**EXERCISE PROMPT**
Begin with the line that contains "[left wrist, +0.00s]", end with the line that contains "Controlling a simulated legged", and extract exactly that stretch of lines.

------ DATASET CONTENT ------

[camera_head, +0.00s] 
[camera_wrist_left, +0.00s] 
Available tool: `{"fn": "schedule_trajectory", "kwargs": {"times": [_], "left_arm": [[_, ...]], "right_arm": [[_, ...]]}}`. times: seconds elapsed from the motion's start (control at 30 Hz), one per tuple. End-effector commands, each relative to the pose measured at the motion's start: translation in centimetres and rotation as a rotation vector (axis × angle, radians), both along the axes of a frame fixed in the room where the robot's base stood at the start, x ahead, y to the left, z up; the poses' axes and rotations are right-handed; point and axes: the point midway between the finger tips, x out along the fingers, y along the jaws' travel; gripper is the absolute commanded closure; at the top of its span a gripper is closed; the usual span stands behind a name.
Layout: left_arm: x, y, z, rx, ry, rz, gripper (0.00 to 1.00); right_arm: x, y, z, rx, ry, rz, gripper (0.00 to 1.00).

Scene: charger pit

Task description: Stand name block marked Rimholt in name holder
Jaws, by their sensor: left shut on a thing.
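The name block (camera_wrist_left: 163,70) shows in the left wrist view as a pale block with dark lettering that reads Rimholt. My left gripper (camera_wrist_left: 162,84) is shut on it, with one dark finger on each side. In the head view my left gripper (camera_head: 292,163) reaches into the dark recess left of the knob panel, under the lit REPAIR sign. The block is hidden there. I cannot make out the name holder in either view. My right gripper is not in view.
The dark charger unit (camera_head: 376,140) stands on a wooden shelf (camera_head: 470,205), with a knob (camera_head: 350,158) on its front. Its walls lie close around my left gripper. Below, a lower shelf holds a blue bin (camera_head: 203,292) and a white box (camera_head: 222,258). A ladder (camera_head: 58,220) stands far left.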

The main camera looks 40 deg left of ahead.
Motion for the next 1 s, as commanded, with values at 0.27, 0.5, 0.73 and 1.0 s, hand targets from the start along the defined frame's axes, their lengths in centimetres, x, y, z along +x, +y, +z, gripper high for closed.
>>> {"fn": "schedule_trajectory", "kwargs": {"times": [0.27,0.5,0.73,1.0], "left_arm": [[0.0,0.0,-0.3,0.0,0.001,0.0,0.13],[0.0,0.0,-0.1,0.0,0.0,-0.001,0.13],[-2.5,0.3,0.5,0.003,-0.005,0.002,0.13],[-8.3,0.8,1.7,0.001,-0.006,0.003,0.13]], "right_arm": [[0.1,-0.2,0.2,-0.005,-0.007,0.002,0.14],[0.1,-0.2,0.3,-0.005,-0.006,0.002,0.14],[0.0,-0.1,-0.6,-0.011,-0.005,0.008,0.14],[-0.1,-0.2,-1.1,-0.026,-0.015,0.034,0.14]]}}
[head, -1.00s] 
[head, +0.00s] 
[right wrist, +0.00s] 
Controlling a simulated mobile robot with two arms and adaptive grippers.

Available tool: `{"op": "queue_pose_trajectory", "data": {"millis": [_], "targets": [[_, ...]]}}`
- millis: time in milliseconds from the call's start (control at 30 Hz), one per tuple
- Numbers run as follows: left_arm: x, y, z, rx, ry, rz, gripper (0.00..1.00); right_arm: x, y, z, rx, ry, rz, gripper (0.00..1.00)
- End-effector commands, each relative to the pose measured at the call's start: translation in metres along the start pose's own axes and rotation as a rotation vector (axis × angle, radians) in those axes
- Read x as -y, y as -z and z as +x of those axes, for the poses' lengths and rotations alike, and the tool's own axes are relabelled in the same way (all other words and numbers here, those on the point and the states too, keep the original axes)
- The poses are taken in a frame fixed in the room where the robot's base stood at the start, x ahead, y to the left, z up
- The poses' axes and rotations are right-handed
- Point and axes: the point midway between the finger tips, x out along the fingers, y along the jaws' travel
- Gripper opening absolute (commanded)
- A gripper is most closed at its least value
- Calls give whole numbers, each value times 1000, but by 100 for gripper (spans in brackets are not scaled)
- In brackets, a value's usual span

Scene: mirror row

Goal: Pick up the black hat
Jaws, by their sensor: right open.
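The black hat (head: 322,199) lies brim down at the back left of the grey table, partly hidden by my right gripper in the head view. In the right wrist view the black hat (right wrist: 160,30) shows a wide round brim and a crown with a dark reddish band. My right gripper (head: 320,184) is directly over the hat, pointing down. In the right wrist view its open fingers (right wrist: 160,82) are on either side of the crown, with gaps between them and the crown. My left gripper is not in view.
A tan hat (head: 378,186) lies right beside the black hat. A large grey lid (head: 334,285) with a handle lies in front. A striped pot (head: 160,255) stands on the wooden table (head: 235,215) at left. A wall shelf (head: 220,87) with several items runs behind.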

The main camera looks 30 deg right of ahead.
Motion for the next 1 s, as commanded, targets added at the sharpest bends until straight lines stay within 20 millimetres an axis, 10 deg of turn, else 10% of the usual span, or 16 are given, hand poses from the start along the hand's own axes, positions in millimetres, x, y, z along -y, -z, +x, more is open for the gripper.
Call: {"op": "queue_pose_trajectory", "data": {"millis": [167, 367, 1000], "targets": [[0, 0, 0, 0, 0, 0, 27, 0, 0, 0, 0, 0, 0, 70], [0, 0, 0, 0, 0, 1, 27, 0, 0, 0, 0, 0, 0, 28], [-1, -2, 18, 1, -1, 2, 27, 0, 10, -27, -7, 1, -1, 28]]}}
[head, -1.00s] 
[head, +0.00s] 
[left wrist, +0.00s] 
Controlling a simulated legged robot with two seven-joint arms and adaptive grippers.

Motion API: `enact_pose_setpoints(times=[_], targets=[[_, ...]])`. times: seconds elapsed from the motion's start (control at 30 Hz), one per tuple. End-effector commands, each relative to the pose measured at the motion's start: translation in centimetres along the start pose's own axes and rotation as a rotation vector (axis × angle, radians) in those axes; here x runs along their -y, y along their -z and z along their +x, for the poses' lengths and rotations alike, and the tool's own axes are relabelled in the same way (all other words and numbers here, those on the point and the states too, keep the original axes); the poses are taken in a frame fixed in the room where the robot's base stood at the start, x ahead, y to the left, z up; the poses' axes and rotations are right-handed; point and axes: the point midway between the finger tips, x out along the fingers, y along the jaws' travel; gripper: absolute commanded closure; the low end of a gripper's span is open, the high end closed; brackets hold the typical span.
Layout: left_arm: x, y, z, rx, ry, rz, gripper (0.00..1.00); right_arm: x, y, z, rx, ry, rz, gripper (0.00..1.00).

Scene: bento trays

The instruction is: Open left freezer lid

------

**CORRECT RESULT**
[left wrist, +0.00s] 
Controlling a simulated legged robot with two seven-joint arms and adaptive grippers.

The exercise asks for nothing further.